Bulls In The Spotlight, Bears On The Sidelines

Traveling across the rolling plains of central Spain, or through the desert in the south, they appear over the horizon, and for a quick moment, you'll believe them to be real. Los Toros de Osborne - giant, black, bull-shaped billboards - stand proudly along Spain's highways, a fun mix of kitsch and national pride.

And like them, the bulls at the Loan Syndications and Trading Associations' annual conference last week were easy to spot. They sat in the spotlight, assuring attendees that while the market had hit a rough patch this summer, the future does indeed look bright.

Now I don't completely disagree with this outlook; there are plenty of reasons for optimism. A strong supply of midmarket deals is working its way through the deal machine, and of course there are the pieces of megadeals like First Data and TXU getting done. Panelists last week also pointed to investors such as hedge funds and high yield bond managers stepping into the shoes of the CLOs, and, moreover, many seem to feel the CLOs' won't stay gone for long.

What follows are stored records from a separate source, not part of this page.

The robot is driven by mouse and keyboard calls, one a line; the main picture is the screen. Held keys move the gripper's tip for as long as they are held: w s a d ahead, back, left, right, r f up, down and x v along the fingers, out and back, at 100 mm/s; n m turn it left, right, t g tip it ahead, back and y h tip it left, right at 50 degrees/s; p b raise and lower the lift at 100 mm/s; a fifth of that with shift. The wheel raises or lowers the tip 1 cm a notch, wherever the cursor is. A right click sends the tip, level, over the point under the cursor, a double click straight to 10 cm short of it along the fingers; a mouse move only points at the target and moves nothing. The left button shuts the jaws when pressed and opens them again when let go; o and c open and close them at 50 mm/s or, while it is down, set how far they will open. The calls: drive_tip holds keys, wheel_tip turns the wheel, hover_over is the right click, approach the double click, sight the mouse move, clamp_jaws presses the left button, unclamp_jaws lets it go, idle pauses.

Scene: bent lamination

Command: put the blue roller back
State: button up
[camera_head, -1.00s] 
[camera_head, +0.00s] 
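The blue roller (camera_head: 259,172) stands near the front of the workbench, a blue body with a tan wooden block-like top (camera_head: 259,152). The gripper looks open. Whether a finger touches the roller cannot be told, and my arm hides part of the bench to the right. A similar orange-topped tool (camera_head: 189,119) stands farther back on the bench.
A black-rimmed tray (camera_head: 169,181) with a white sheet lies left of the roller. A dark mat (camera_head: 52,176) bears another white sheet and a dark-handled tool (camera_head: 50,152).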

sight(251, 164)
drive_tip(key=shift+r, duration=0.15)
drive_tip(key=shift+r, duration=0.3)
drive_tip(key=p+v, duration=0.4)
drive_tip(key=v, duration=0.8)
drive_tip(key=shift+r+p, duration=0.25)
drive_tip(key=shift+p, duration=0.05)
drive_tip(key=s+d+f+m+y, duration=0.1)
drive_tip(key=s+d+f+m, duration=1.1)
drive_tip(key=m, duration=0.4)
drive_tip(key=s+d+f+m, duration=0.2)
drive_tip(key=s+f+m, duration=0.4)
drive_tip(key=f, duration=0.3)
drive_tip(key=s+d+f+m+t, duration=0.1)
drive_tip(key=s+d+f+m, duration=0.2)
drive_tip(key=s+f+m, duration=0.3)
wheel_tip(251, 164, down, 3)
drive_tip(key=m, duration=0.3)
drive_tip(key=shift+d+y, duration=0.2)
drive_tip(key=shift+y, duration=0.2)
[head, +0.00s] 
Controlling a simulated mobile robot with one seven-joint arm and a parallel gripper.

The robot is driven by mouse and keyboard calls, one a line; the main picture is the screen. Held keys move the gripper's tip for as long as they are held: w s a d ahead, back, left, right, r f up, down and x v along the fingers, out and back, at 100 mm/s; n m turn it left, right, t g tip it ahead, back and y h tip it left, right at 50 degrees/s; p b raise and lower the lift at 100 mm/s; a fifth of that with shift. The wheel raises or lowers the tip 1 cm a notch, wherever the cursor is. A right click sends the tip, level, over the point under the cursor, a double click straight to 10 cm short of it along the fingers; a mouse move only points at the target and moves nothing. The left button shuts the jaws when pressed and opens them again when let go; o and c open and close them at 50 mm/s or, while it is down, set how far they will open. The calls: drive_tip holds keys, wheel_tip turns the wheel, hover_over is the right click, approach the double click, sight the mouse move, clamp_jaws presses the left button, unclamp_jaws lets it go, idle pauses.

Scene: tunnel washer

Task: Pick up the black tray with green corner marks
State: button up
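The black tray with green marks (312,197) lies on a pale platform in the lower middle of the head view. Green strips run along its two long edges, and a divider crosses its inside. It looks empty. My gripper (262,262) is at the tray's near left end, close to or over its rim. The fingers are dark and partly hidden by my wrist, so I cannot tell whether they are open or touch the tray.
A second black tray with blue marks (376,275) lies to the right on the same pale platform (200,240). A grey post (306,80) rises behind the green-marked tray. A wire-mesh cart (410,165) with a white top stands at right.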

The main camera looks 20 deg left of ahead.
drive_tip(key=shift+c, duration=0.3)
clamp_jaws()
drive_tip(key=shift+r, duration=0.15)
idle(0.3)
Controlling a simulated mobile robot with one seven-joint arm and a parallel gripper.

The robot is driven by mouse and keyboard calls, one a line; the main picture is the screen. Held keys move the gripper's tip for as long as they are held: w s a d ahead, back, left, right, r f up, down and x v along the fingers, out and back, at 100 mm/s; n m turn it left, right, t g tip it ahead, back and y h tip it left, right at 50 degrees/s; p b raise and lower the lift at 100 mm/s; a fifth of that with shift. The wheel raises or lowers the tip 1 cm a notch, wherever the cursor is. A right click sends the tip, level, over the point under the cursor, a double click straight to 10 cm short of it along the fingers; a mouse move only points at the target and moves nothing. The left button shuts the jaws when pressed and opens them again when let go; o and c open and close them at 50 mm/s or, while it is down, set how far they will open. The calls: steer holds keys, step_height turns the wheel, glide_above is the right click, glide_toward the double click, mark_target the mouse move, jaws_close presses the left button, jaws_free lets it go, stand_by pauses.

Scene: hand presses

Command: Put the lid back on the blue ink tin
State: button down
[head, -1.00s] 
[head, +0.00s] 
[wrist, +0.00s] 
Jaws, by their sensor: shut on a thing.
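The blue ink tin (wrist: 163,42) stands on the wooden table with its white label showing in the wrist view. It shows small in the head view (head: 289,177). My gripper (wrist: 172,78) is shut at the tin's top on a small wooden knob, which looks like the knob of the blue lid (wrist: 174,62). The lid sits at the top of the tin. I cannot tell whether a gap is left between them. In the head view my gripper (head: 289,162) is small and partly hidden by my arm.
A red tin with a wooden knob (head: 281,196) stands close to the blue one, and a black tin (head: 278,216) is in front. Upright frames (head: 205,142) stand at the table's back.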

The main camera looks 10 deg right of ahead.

The thing that strikes me, however, is the stark contrast between the optimism I saw on stage last week (Bob Franz, co-head of loan sales and trading at Credit Suisse, predicted that the market would be back to par in early 08, for example) and the opinions I heard on the sidelines, as well as those we hear from sources regularly. (Look no further than our front page stories by Matthew Sheahan and Richard Kellerhals for examples of this.)

The market still worries that bankers will become overconfident; the ratings agencies are predicting defaults; and one ratings agency source I spoke to pointed to the abundance of B3 (and lower) paper out there, which could very likely mean a sticky situation if the economy slows, as some say it will.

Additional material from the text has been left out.